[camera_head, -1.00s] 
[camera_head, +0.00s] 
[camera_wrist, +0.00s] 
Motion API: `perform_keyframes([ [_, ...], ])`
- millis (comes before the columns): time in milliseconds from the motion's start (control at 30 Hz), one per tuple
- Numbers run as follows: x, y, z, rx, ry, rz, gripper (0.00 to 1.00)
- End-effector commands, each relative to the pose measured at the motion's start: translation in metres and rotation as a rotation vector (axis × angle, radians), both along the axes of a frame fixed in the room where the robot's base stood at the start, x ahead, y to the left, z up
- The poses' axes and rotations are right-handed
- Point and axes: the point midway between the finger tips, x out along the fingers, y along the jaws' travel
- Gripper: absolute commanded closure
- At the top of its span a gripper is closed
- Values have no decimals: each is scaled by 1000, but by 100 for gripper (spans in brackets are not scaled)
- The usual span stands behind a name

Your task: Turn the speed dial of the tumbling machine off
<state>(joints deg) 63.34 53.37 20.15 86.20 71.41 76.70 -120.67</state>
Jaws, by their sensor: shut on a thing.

_ _ _ _ _

Exercise requirements |
In the listing above, find the line containing "- The usual span stands behind a name", then reproduce it and each line after it through the end, exactly and with nothing added.

Problem solution |
- The usual span stands behind a name

Your task: Turn the speed dial of the tumbling machine off
<state>(joints deg) 63.34 53.37 20.15 86.20 71.41 76.70 -120.67</state>
Jaws, by their sensor: shut on a thing.

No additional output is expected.